Challenge:
Begin with the line containing "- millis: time" and end with the line containing "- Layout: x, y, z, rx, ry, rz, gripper"; set down that block verbatim and nothing else.

○ ○ ○

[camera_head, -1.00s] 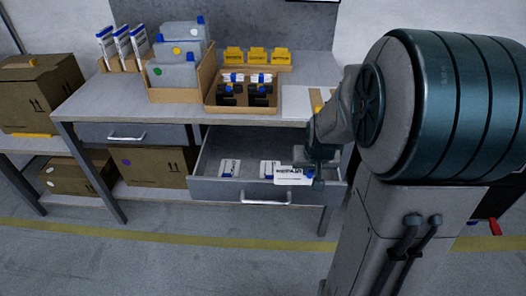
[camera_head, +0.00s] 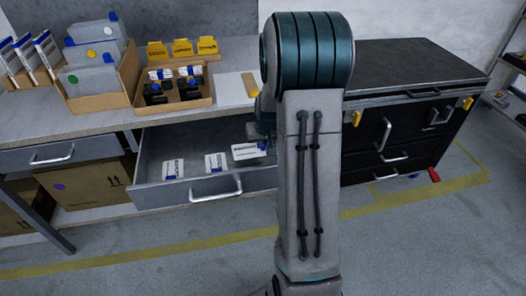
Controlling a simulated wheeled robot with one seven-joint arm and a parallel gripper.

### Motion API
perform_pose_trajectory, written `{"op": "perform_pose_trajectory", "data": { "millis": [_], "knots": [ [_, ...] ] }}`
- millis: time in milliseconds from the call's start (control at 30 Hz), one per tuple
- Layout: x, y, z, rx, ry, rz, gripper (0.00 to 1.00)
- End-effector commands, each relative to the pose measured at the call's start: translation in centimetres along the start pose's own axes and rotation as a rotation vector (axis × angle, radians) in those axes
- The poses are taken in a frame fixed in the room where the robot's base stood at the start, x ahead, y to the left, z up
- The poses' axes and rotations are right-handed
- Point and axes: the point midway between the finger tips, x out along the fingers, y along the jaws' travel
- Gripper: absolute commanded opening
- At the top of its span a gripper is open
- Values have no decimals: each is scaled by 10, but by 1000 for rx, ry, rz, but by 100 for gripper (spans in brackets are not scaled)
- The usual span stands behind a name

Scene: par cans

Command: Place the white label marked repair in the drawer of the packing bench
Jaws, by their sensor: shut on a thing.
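A white label with dark print and a blue patch (camera_head: 249,150) is at the right of the open drawer (camera_head: 160,190). Its print is too small to read surely. My gripper (camera_head: 262,138) is shut on this label at its right end, and my arm partly hides the fingers. I cannot tell whether the label touches the drawer floor. Two other white labels with blue ends, one at the left (camera_head: 173,168) and one in the middle (camera_head: 216,162), lie in the drawer. The drawer belongs to the packing bench (camera_head: 110,118) and is pulled out.
On the bench stand a box of grey containers (camera_head: 100,70), a tray of black devices (camera_head: 180,95) and yellow signs (camera_head: 182,48). A closed drawer (camera_head: 55,155) is at the left. A black cabinet (camera_head: 400,140) stands right of my arm. The floor in front is clear.

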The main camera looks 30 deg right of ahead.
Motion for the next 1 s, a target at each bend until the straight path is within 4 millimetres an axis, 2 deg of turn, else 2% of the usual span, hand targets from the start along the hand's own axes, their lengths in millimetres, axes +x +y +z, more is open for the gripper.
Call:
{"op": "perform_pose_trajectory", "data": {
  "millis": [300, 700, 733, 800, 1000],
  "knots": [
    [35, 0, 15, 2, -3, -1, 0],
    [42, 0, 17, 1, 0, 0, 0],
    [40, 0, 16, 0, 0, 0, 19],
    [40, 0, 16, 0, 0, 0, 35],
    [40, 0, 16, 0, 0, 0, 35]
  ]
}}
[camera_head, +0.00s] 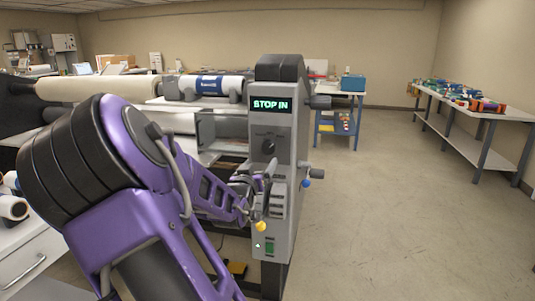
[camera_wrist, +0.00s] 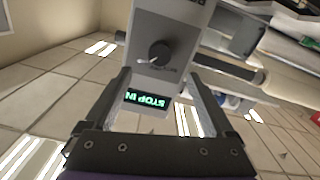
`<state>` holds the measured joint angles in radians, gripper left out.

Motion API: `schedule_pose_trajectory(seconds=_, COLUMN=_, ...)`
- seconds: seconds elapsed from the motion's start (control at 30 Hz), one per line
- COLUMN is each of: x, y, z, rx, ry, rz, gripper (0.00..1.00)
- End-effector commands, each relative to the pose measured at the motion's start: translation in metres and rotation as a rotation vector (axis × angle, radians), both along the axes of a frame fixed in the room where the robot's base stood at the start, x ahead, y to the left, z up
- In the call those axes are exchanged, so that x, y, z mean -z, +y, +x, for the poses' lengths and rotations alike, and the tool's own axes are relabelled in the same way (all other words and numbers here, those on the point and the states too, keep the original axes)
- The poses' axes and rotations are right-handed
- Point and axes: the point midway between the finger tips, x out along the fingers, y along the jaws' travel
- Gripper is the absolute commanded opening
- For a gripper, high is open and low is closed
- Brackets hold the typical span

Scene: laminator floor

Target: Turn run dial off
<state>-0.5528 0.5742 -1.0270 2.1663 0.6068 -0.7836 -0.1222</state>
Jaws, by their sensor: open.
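The run dial (camera_head: 268,147) is a dark round knob on the grey front panel of the laminator (camera_head: 284,85), below a green lit display (camera_head: 271,104) reading "STOP IN". In the wrist view the panel appears upside down, with the dial (camera_wrist: 159,53) and its pale pointer mark beyond my fingertips and the display (camera_wrist: 147,100) between the fingers. My gripper (camera_wrist: 158,76) is open and empty, with one finger on each side of the panel picture. The dial appears apart from both fingers. In the head view my purple arm reaches the panel's lower left, and the fingertips are hard to make out.
A yellow knob (camera_head: 261,226) and a green switch (camera_head: 270,248) sit lower on the panel. A blue-tipped handle (camera_head: 306,183) sticks out at its right. White rollers (camera_head: 98,88) lie behind my arm. The floor (camera_head: 395,200) at right is clear.

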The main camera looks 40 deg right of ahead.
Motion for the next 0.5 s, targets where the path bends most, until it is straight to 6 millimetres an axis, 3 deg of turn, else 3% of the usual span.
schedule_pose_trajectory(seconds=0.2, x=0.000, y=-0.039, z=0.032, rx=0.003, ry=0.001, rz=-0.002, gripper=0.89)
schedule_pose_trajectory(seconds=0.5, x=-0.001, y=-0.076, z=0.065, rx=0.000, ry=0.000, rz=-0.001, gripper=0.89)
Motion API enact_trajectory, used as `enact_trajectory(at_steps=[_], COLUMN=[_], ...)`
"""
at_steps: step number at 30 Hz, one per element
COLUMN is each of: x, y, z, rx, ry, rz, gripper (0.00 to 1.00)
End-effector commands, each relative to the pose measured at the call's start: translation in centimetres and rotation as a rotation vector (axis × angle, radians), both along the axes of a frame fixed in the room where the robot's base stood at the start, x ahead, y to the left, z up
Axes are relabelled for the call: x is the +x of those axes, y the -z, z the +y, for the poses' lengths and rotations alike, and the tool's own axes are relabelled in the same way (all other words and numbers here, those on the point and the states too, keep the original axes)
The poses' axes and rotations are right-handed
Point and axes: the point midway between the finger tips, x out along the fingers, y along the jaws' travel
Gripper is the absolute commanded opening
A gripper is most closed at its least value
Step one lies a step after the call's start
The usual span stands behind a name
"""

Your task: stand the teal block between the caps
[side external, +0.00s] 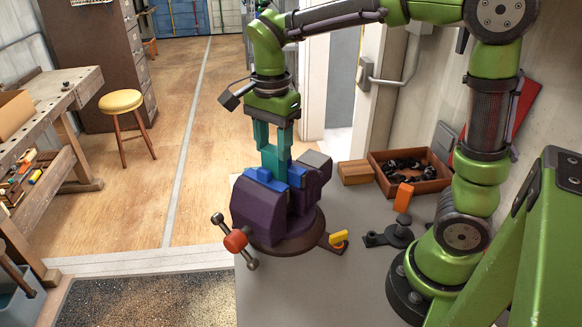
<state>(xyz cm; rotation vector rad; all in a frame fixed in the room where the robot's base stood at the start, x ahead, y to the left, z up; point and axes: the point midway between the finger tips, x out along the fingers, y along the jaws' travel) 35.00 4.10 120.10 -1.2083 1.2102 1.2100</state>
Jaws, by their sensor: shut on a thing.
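The purple vise (262,212) stands at the table's corner with two blue caps on its jaws. One cap (259,175) is on the left jaw and the other cap (295,177) is on the right. My gripper (272,150) points down from above the vise and is shut on the teal block (271,161). The block is upright, its lower part down at the caps. Its bottom end is hidden, and I cannot tell whether it touches either cap. Fingers and block are similar in colour, so their border is hard to see.
The vise handle with an orange hub (235,241) sticks out at the front. A yellow lever (339,238), an orange-topped piece (403,198), a wooden block (354,172) and a parts crate (423,181) are to the right. The table front is clear.

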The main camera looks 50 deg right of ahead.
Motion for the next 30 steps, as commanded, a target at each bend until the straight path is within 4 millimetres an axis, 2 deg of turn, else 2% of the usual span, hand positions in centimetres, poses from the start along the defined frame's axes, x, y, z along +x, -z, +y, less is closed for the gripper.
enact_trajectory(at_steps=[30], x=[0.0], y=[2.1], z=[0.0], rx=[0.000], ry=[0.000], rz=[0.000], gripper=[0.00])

○ ○ ○

Result for this task:
- millis: time in milliseconds from the call's start (control at 30 Hz), one per tuple
- Layout: x, y, z, rx, ry, rz, gripper (0.00 to 1.00)

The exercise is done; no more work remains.